** START OF DATASET CONTENT **

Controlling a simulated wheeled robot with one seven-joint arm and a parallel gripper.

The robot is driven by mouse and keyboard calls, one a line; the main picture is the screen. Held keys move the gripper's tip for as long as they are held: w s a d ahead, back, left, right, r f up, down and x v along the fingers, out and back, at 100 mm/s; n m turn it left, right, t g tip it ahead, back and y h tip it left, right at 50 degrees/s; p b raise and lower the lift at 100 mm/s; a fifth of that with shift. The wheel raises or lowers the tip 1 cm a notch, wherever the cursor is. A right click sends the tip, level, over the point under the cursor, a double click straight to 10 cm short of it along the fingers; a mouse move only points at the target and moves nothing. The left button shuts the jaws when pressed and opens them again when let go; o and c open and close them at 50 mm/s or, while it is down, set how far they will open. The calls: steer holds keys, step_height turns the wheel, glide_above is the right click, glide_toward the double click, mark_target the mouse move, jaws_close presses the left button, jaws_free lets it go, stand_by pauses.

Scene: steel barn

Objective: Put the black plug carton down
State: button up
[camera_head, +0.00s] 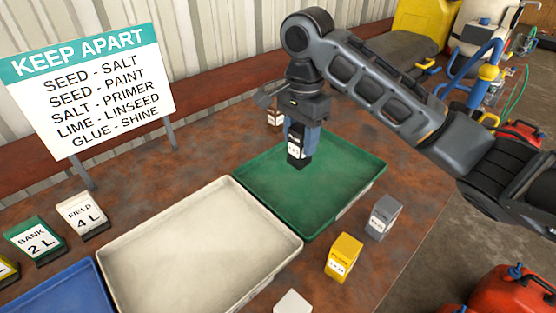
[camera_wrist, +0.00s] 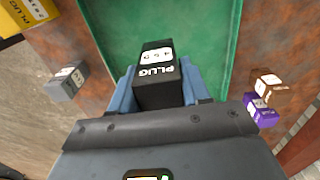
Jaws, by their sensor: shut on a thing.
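The black plug carton (camera_head: 297,153) hangs upright under my gripper (camera_head: 300,133), over the back left part of the green tray (camera_head: 335,205). Green tray floor (camera_wrist: 205,30) shows around the carton. I cannot tell whether its bottom touches the tray floor. The visible part of the green tray is bare.
A cream tray (camera_head: 195,245) and a blue tray (camera_head: 60,293) stand to the left. A yellow carton (camera_head: 343,257) and a grey carton (camera_head: 383,217) stand right of the green tray. A purple carton (camera_wrist: 262,112) is beside it. A KEEP APART sign (camera_head: 90,85) stands behind.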

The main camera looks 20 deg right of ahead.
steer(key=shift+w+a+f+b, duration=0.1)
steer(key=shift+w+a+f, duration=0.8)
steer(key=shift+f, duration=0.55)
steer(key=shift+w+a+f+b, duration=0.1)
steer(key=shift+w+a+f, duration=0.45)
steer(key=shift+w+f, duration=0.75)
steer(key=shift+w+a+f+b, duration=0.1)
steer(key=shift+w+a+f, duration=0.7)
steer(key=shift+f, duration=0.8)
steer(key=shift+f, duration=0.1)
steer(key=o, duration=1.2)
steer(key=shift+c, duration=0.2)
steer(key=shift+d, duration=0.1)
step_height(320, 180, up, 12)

** END OF DATASET CONTENT **

- [WORK INSTRUCTIONS] Give back every line exactly as it stands, pictures excluded.

- [SOLUTION FOR THIS PROBLEM]
Controlling a simulated wheeled robot with one seven-joint arm and a parallel gripper.

The robot is driven by mouse and keyboard calls, one a line; the main picture is the screen. Held keys move the gripper's tip for as long as they are held: w s a d ahead, back, left, right, r f up, down and x v along the fingers, out and back, at 100 mm/s; n m turn it left, right, t g tip it ahead, back and y h tip it left, right at 50 degrees/s; p b raise and lower the lift at 100 mm/s; a fifth of that with shift. The wheel raises or lowers the tip 1 cm a notch, wherever the cursor is. A right click sends the tip, level, over the point under the cursor, a double click straight to 10 cm short of it along the fingers; a mouse move only points at the target and moves nothing. The left button shuts the jaws when pressed and opens them again when let go; o and c open and close them at 50 mm/s or, while it is down, set how far they will open. The calls: steer holds keys, step_height turns the wheel, glide_above is the right click, glide_toward the double click, mark_target the mouse move, jaws_close presses the left button, jaws_free lets it go, stand_by pauses.

Scene: steel barn

Objective: Put the black plug carton down
State: button up
[camera_head, +0.00s] 
[camera_wrist, +0.00s] 
Jaws, by their sensor: shut on a thing.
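The black plug carton (camera_head: 297,153) hangs upright under my gripper (camera_head: 300,133), over the back left part of the green tray (camera_head: 335,205). Green tray floor (camera_wrist: 205,30) shows around the carton. I cannot tell whether its bottom touches the tray floor. The visible part of the green tray is bare.
A cream tray (camera_head: 195,245) and a blue tray (camera_head: 60,293) stand to the left. A yellow carton (camera_head: 343,257) and a grey carton (camera_head: 383,217) stand right of the green tray. A purple carton (camera_wrist: 262,112) is beside it. A KEEP APART sign (camera_head: 90,85) stands behind.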

The main camera looks 20 deg right of ahead.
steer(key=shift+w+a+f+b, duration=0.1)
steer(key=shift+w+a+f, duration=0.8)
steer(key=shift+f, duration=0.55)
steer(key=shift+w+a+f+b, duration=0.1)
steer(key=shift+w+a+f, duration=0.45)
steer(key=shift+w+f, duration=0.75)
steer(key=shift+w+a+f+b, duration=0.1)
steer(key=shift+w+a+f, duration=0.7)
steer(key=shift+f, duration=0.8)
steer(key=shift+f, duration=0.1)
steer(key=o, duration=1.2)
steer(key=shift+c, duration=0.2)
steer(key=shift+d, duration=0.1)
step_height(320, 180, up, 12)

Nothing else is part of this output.